## Task details
Keep only the lines from the top of the listing through the one with "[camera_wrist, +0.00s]", and reproduce them unaltered.

Start

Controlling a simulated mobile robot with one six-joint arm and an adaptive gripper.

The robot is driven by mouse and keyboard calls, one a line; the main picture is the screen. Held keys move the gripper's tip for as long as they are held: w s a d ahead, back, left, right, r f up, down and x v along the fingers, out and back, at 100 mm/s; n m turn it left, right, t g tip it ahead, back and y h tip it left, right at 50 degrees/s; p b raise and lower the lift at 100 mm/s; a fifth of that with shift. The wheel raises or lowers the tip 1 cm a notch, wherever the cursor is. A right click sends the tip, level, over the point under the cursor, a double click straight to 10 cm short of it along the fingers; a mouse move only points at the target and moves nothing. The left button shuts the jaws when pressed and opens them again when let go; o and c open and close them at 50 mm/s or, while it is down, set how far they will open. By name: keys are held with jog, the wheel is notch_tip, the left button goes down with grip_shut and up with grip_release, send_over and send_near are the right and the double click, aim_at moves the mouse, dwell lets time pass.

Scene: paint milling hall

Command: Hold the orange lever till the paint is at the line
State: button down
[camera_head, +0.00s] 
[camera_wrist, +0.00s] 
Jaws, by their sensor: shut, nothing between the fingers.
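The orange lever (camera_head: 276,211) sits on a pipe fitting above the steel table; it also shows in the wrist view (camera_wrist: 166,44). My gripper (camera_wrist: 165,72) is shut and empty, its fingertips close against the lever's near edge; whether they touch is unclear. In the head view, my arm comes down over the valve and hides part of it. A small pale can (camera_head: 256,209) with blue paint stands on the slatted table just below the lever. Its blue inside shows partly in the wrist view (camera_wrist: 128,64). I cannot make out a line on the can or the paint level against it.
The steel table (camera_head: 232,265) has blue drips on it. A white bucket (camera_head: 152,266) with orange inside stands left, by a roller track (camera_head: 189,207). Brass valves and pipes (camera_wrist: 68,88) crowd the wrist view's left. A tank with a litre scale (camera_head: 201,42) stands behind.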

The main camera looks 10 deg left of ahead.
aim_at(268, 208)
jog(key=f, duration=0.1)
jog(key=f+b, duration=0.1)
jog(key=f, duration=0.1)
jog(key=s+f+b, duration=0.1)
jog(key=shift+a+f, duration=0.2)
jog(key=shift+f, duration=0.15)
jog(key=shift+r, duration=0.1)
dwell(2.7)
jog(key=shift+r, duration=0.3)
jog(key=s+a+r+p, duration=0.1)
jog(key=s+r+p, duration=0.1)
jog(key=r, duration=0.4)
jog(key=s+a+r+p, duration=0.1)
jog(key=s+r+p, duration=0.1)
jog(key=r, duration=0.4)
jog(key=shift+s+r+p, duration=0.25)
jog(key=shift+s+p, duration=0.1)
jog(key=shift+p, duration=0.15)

End

## Result for this task
Controlling a simulated mobile robot with one six-joint arm and an adaptive gripper.

The robot is driven by mouse and keyboard calls, one a line; the main picture is the screen. Held keys move the gripper's tip for as long as they are held: w s a d ahead, back, left, right, r f up, down and x v along the fingers, out and back, at 100 mm/s; n m turn it left, right, t g tip it ahead, back and y h tip it left, right at 50 degrees/s; p b raise and lower the lift at 100 mm/s; a fifth of that with shift. The wheel raises or lowers the tip 1 cm a notch, wherever the cursor is. A right click sends the tip, level, over the point under the cursor, a double click straight to 10 cm short of it along the fingers; a mouse move only points at the target and moves nothing. The left button shuts the jaws when pressed and opens them again when let go; o and c open and close them at 50 mm/s or, while it is down, set how far they will open. By name: keys are held with jog, the wheel is notch_tip, the left button goes down with grip_shut and up with grip_release, send_over and send_near are the right and the double click, aim_at moves the mouse, dwell lets time pass.

Scene: paint milling hall

Command: Hold the orange lever till the paint is at the line
State: button down
[camera_head, +0.00s] 
[camera_wrist, +0.00s] 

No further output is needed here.